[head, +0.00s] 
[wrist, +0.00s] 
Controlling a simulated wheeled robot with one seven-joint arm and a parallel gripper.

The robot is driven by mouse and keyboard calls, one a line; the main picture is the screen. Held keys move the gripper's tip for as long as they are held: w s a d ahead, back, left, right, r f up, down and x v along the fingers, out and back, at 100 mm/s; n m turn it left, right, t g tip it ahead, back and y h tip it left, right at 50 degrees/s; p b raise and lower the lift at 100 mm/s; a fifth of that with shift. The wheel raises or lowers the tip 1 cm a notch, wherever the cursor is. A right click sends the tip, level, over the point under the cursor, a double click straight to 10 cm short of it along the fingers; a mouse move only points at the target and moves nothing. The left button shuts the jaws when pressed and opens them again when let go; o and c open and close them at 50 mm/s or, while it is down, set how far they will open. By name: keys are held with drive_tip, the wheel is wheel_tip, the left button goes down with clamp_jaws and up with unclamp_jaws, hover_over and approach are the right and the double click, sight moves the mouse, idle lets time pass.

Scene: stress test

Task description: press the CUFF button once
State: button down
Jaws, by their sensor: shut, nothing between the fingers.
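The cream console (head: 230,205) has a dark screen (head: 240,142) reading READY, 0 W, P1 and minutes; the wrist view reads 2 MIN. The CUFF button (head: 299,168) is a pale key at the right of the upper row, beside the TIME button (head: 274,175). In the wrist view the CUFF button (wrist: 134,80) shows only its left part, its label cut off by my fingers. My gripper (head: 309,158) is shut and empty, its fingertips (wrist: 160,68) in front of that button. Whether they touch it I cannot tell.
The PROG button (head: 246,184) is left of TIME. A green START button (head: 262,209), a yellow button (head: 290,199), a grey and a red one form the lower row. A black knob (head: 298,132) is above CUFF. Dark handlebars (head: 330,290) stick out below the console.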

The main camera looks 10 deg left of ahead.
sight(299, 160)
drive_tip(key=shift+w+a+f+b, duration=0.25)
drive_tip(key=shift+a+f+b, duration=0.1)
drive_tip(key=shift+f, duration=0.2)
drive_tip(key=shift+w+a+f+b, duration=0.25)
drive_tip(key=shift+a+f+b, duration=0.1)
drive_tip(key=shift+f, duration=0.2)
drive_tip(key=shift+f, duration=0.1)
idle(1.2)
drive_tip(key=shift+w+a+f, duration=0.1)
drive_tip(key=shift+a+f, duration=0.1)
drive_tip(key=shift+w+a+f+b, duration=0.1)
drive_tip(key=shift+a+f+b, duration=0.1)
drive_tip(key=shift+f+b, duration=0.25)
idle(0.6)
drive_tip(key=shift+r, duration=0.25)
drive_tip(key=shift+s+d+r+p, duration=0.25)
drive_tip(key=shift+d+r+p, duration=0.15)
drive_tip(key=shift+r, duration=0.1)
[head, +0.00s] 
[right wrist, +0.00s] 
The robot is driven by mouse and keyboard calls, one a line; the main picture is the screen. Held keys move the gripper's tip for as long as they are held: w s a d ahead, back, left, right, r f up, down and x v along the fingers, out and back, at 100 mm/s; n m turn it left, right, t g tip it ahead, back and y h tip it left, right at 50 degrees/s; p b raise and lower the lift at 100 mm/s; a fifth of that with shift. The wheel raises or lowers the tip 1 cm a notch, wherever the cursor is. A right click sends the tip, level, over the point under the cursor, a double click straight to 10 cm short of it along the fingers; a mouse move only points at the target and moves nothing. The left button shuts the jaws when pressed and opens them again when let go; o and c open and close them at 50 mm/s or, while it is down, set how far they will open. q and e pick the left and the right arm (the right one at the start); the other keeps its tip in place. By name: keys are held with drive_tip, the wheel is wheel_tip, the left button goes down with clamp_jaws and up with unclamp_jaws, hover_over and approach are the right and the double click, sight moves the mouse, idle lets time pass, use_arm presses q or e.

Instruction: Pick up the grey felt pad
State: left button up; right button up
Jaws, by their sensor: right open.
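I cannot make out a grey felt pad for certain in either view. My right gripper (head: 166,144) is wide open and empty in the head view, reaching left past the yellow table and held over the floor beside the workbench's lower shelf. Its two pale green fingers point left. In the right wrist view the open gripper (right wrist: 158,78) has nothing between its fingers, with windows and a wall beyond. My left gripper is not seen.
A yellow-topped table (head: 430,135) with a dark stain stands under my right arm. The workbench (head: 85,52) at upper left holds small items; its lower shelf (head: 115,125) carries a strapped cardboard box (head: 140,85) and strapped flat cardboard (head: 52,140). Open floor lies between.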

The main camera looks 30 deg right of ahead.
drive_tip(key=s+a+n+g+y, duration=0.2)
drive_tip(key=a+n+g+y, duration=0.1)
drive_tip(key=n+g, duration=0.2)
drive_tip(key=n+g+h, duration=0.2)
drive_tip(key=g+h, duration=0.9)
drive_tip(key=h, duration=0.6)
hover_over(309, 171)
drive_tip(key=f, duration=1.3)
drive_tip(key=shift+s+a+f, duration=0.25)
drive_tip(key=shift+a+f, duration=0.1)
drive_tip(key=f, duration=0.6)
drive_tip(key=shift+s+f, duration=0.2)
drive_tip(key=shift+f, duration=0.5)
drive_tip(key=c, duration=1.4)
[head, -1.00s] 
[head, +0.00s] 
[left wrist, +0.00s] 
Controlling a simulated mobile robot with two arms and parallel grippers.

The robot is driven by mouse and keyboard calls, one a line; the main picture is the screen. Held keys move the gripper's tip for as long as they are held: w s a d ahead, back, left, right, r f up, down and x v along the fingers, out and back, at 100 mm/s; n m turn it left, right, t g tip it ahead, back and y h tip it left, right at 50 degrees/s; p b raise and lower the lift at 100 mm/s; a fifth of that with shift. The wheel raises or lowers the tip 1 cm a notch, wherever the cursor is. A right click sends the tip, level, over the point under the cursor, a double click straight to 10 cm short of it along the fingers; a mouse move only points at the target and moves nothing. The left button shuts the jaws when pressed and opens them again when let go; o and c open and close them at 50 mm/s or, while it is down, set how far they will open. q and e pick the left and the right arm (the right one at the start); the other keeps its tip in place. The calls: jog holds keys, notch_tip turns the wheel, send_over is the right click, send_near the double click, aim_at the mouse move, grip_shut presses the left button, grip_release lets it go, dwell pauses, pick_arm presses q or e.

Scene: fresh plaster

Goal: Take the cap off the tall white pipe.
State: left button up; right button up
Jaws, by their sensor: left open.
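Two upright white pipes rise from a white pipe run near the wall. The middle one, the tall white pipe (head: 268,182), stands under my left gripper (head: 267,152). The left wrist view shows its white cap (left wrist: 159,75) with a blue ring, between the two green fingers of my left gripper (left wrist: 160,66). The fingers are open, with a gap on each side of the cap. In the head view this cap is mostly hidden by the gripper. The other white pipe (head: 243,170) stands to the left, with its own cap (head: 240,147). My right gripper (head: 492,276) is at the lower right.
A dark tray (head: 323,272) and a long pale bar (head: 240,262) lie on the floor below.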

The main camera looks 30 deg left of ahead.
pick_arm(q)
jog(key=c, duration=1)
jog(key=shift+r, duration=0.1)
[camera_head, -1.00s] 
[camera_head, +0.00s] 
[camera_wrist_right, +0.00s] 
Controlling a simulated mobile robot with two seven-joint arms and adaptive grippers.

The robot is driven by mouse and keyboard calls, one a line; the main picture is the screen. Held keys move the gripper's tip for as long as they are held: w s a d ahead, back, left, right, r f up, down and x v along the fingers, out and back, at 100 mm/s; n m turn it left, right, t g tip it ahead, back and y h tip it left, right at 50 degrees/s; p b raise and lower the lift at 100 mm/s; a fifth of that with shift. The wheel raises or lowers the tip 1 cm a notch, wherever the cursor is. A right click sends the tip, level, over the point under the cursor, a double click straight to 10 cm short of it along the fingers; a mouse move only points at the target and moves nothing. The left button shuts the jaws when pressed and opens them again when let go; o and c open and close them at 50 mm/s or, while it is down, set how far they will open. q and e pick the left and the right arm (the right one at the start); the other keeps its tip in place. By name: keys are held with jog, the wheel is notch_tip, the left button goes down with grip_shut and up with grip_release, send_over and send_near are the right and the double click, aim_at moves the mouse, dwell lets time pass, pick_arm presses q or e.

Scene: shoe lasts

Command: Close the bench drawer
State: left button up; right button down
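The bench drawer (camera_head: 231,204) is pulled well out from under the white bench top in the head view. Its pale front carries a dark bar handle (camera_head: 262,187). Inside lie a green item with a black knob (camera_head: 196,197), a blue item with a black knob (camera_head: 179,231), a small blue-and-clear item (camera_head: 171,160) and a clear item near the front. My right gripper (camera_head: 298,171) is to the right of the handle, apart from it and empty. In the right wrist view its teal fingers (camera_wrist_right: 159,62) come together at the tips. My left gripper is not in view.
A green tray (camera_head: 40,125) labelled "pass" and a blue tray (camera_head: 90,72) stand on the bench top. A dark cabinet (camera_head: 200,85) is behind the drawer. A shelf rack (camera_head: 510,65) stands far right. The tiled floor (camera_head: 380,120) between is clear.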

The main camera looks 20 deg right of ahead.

...

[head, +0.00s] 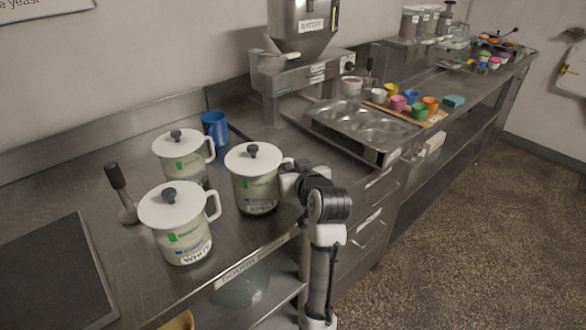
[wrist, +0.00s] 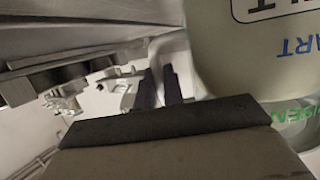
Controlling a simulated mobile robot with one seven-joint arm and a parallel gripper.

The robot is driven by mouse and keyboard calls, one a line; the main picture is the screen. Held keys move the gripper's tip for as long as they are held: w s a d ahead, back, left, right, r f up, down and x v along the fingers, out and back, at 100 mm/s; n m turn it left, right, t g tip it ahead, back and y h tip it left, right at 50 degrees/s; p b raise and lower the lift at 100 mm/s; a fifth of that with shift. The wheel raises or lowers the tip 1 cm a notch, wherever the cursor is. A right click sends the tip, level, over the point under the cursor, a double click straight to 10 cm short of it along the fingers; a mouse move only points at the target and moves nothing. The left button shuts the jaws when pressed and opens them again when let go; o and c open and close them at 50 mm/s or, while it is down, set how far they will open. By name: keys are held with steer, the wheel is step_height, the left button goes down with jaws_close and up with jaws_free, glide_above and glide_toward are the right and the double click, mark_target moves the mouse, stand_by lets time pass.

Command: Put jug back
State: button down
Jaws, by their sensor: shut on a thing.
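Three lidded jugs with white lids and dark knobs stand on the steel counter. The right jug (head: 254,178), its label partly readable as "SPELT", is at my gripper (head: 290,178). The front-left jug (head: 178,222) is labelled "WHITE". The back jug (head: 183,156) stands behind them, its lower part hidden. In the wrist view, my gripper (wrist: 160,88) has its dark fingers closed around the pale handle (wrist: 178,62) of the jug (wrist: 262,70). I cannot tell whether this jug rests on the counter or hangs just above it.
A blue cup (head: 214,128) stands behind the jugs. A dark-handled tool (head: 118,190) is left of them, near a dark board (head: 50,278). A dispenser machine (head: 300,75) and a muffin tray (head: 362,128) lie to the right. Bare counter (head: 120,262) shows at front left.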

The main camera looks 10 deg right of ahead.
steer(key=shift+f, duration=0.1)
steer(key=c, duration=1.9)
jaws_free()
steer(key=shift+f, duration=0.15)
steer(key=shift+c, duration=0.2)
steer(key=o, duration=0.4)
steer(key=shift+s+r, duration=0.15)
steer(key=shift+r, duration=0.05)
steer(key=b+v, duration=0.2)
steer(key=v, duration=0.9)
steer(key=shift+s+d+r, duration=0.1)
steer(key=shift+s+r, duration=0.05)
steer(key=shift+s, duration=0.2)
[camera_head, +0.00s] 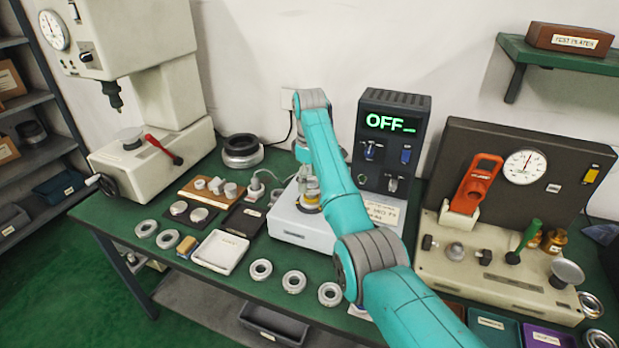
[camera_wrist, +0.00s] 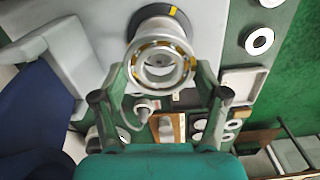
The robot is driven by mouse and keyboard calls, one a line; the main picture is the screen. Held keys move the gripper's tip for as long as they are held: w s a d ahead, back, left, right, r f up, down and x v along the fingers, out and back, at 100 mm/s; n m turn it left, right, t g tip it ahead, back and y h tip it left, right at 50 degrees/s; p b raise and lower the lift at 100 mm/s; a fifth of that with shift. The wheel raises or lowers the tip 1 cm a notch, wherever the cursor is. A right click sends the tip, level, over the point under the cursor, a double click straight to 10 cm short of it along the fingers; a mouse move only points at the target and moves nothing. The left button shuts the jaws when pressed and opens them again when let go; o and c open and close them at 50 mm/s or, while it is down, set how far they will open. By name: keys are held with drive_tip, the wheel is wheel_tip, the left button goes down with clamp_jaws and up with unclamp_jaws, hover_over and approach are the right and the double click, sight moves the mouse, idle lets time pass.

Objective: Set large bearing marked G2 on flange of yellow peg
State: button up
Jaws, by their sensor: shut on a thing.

--

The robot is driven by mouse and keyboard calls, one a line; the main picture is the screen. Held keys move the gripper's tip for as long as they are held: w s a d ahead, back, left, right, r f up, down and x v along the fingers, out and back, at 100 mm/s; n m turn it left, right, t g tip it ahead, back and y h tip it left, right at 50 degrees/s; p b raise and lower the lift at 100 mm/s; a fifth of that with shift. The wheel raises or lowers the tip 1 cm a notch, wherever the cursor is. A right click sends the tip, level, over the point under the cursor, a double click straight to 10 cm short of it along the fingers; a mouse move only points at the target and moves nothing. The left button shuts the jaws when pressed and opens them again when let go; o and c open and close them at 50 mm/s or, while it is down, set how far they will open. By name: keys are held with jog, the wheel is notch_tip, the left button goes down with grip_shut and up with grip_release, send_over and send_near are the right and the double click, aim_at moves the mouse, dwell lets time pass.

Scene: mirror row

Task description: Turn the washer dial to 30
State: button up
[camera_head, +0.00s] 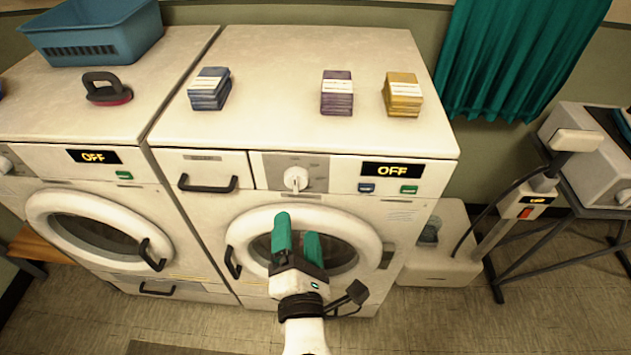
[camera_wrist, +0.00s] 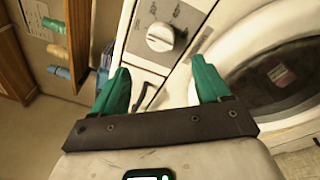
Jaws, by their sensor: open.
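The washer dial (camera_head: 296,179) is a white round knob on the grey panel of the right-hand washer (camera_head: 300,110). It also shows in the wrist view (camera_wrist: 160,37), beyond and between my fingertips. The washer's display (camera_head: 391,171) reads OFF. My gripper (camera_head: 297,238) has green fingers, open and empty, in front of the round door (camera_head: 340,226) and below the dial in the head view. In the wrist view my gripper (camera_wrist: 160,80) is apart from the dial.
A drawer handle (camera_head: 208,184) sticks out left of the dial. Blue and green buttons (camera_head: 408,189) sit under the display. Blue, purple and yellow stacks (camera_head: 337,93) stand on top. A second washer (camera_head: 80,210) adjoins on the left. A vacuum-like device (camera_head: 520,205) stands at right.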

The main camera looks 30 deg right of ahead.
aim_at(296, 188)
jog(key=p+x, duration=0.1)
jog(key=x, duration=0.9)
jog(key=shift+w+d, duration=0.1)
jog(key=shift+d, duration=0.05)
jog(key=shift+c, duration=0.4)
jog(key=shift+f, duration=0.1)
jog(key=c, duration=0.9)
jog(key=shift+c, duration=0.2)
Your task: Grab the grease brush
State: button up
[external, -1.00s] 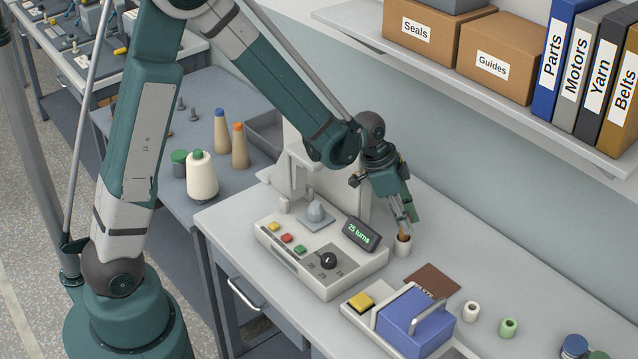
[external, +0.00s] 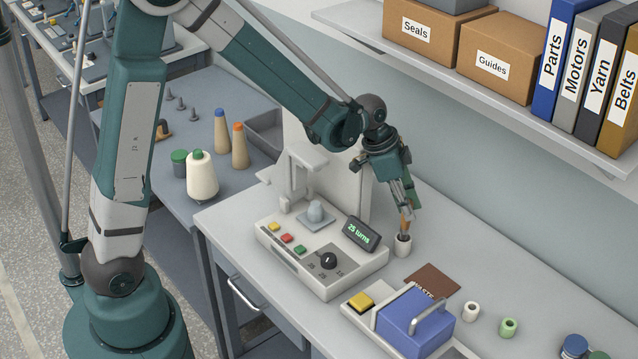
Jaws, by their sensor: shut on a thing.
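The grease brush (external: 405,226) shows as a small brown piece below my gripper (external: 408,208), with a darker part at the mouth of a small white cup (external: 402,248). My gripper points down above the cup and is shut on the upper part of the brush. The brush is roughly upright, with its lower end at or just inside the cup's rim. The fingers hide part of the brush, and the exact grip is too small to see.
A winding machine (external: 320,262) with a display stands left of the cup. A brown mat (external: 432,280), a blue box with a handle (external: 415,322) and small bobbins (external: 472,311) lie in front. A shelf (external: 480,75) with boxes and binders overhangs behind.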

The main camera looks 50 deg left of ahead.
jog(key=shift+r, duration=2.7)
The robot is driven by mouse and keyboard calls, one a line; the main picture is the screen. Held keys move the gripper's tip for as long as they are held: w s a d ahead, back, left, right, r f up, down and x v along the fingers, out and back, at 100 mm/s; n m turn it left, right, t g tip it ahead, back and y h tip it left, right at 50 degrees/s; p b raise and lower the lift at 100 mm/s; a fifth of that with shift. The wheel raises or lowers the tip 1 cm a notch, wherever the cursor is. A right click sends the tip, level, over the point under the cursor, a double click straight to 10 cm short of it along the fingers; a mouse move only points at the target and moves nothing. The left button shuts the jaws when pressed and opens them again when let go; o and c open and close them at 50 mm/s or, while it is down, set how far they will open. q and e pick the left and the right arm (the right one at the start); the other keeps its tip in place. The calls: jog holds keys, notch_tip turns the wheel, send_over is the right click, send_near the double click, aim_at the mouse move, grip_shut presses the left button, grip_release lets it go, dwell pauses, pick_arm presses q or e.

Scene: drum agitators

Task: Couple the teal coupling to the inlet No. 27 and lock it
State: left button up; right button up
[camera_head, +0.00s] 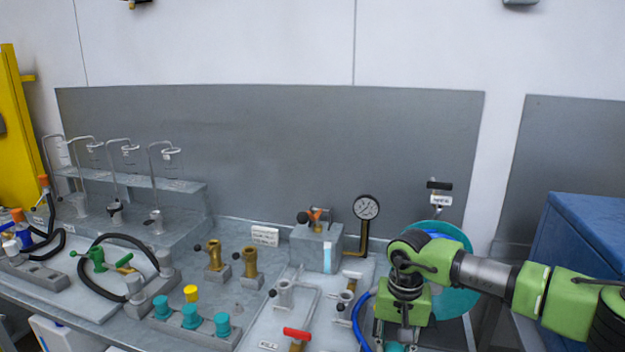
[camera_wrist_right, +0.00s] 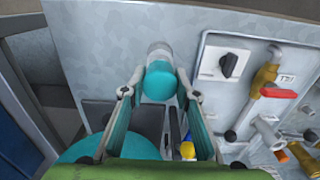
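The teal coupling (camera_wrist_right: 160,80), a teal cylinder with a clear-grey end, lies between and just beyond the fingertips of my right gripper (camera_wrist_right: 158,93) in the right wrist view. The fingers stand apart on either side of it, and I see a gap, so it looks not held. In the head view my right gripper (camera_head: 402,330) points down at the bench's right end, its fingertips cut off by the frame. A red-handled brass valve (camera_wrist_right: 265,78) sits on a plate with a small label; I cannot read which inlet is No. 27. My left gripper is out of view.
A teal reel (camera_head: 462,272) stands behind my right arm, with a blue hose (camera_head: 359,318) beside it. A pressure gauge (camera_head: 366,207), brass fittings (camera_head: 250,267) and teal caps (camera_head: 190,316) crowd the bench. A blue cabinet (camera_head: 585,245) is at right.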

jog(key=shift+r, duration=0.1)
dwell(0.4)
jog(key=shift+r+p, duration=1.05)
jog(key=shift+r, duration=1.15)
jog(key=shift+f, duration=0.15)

- [PROBLEM TO WORK ON]:
Find "simulated". Copy every line it occurs in.

- [TASK SOLUTION]:
Controlling a simulated wheeled robot with one seven-joint arm and a parallel gripper.
Controlling a simulated mobile robot with two arms and parallel grippers.
Controlling a simulated mobile robot with two seven-joint arms and adaptive grippers.
Controlling a simulated mobile robot with one seven-joint arm and a parallel gripper.

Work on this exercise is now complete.